> Written instruction: Return, unaltered, every line from the beginning of the material below up to and including the one with "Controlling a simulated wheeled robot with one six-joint".

* begin Provided data *

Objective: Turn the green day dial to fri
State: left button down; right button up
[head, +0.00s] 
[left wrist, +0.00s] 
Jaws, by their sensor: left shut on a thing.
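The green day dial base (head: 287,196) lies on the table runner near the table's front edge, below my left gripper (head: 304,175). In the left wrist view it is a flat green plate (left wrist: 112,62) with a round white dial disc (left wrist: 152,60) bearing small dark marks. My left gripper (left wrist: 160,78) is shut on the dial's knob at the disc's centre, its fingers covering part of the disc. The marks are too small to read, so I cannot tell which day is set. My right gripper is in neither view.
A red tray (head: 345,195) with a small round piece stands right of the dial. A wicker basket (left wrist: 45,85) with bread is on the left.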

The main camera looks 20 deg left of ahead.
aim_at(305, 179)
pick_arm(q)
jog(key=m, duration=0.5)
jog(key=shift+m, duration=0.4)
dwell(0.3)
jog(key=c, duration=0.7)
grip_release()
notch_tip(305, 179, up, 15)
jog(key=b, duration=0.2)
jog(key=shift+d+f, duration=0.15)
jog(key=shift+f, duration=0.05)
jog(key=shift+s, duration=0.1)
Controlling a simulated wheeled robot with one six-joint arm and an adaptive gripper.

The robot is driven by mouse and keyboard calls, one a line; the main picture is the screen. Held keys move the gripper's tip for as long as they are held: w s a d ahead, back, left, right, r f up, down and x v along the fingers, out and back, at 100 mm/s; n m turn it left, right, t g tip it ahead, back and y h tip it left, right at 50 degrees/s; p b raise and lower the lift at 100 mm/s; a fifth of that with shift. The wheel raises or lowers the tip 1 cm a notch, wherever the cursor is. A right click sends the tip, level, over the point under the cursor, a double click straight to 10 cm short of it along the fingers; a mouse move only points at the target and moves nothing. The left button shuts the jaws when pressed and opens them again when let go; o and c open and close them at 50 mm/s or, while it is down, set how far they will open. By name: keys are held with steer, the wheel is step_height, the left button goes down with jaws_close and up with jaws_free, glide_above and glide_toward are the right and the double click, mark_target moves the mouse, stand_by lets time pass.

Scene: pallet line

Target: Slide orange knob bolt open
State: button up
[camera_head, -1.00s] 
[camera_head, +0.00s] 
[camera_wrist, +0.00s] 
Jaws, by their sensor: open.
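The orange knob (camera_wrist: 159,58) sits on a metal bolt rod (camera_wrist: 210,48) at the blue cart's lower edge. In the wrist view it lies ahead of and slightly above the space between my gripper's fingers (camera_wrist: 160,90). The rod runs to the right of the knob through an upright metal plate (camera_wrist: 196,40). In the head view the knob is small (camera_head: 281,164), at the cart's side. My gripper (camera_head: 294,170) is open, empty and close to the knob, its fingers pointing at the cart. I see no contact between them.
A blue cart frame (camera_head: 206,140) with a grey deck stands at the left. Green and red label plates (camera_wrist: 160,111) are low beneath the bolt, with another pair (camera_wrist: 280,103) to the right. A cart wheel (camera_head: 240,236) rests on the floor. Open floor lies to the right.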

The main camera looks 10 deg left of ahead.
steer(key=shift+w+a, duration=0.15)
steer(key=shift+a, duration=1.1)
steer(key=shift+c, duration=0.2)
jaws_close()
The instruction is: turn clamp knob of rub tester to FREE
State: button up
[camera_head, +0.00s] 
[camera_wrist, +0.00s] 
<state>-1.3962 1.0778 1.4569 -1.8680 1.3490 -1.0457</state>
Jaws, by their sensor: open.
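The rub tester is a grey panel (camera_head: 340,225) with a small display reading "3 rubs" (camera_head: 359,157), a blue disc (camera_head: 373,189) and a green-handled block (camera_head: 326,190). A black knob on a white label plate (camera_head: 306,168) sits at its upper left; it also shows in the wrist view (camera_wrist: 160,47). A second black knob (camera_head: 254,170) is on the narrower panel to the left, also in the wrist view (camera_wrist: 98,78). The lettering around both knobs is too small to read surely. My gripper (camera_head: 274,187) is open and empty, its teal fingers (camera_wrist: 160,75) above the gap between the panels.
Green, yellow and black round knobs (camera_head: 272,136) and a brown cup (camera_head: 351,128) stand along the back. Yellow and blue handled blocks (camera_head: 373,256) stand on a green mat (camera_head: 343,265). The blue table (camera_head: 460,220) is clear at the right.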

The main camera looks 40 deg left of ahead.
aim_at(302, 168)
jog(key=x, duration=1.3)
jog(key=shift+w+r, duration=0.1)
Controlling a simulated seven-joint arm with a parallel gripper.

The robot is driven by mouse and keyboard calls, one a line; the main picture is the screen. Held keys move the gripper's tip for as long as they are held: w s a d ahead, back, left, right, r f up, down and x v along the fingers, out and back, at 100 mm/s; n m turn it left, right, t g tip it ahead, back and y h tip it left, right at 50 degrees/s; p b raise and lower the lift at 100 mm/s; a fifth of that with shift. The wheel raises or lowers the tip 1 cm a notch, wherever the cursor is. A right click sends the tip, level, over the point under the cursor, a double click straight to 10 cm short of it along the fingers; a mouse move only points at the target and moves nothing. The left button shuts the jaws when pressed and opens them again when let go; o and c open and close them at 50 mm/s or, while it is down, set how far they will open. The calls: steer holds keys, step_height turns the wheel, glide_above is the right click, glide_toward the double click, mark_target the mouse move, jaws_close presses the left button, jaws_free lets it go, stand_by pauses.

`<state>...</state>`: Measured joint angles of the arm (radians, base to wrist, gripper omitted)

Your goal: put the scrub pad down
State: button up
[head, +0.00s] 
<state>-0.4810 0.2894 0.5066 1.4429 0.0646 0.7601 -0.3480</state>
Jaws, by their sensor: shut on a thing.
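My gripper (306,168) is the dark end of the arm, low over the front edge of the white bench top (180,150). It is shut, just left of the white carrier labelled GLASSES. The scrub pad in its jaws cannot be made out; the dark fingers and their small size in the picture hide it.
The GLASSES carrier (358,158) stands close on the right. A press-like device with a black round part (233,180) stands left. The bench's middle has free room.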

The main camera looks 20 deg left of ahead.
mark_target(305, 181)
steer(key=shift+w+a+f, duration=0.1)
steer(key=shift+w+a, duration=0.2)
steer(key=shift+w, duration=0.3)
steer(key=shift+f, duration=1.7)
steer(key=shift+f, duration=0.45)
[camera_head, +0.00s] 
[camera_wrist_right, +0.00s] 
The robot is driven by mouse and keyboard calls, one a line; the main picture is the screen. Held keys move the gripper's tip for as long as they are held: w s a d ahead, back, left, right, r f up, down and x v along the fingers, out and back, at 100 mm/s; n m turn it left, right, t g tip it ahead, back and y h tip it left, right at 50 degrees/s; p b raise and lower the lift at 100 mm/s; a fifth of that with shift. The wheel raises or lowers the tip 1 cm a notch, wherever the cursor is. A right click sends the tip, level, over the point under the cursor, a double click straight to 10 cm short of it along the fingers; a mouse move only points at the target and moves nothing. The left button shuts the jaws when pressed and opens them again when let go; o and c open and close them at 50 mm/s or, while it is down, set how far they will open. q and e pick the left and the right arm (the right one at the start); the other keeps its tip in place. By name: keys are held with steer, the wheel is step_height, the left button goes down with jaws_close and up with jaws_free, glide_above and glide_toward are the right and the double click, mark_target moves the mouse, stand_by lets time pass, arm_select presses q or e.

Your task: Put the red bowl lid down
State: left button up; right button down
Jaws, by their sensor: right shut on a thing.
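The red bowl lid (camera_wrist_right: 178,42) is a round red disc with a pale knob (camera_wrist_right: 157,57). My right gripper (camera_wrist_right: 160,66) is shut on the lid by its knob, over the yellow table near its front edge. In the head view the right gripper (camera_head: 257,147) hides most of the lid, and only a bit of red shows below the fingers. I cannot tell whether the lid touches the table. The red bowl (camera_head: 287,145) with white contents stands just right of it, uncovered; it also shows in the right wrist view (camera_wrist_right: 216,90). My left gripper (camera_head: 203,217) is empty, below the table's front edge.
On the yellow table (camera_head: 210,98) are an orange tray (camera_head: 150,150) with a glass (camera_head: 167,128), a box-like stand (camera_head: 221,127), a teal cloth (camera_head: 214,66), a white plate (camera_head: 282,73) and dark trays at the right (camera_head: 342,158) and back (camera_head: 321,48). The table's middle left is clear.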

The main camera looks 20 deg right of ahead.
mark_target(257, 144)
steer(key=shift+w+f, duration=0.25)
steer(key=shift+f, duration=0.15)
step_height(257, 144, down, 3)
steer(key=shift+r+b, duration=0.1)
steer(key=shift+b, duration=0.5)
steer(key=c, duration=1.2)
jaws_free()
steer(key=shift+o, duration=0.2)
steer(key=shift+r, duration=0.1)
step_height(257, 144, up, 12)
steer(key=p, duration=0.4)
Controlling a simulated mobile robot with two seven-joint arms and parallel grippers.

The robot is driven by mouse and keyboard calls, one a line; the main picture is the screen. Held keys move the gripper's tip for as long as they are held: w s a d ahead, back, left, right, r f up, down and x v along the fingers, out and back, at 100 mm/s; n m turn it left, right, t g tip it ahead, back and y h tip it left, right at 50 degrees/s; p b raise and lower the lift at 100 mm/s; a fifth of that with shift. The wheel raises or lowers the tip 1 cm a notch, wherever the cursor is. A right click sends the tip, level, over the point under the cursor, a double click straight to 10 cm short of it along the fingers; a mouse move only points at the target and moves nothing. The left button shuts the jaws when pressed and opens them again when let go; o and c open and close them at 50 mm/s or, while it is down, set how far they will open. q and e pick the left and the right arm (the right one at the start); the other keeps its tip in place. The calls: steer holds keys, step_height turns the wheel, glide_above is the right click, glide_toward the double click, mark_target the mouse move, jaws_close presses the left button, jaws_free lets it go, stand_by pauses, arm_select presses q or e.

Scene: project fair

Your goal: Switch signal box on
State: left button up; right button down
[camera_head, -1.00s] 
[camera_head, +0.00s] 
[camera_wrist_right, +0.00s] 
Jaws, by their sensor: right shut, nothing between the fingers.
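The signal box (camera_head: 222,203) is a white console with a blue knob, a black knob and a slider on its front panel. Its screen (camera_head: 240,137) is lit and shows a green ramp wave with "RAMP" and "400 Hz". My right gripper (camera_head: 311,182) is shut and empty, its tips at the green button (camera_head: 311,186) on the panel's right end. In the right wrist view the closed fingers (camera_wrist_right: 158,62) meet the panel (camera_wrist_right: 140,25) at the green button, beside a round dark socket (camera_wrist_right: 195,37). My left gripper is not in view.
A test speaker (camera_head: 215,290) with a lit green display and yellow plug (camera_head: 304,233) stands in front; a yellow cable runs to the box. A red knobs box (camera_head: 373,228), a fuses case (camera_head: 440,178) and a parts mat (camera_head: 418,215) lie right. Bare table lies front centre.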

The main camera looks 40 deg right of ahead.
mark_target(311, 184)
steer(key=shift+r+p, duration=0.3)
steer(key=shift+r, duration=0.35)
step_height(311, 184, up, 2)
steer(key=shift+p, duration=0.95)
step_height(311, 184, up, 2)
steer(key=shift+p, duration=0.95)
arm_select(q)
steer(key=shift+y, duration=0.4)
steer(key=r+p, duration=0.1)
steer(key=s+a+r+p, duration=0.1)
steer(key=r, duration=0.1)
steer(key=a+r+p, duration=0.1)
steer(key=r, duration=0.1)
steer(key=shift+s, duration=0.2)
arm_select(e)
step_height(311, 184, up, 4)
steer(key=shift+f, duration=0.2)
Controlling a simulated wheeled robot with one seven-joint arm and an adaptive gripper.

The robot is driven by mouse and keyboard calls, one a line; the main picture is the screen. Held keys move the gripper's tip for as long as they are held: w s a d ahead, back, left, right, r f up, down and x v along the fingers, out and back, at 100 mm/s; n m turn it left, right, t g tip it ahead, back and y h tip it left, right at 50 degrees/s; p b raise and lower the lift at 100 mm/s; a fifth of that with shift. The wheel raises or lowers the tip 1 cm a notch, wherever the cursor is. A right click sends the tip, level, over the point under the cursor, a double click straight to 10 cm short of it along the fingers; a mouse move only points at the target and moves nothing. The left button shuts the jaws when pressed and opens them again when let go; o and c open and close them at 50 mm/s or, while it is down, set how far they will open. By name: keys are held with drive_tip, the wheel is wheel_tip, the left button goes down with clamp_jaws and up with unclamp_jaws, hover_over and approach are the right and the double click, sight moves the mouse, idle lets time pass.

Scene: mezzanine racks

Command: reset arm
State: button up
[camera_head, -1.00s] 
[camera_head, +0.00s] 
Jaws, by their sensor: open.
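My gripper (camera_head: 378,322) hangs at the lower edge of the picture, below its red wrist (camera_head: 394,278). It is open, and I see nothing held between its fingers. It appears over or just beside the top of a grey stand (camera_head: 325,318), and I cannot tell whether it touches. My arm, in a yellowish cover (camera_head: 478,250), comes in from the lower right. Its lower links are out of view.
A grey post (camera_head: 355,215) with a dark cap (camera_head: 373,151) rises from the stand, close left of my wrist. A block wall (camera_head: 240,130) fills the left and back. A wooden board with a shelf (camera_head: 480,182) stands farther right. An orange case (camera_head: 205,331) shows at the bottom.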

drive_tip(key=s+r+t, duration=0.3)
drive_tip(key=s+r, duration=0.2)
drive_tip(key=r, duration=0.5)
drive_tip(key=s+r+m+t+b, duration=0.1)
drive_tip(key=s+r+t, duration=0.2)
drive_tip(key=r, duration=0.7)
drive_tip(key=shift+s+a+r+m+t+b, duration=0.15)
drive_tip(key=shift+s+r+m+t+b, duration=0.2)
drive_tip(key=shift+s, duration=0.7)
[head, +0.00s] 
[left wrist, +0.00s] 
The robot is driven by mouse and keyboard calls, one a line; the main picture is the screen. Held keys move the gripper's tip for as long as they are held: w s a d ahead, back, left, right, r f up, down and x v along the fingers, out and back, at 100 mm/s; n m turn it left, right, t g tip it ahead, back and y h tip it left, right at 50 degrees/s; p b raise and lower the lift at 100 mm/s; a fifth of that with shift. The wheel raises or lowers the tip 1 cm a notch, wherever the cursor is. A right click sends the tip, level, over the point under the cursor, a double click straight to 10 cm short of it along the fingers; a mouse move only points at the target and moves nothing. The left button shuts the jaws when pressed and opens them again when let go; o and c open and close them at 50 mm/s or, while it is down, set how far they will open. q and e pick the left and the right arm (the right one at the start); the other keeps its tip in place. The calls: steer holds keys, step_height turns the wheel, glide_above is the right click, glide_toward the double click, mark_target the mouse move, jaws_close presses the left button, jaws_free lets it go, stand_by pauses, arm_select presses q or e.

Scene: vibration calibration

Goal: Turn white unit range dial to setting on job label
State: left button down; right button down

* end Provided data *

> Right answer:
Objective: Turn the green day dial to fri
State: left button down; right button up
[head, +0.00s] 
[left wrist, +0.00s] 
Jaws, by their sensor: left shut on a thing.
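The green day dial base (head: 287,196) lies on the table runner near the table's front edge, below my left gripper (head: 304,175). In the left wrist view it is a flat green plate (left wrist: 112,62) with a round white dial disc (left wrist: 152,60) bearing small dark marks. My left gripper (left wrist: 160,78) is shut on the dial's knob at the disc's centre, its fingers covering part of the disc. The marks are too small to read, so I cannot tell which day is set. My right gripper is in neither view.
A red tray (head: 345,195) with a small round piece stands right of the dial. A wicker basket (left wrist: 45,85) with bread is on the left.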

The main camera looks 20 deg left of ahead.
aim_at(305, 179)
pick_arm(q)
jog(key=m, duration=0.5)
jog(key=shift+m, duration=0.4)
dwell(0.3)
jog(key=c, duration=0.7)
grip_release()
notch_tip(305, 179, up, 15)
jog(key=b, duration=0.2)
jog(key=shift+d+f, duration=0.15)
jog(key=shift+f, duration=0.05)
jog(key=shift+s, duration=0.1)
Controlling a simulated wheeled robot with one six-joint arm and an adaptive gripper.

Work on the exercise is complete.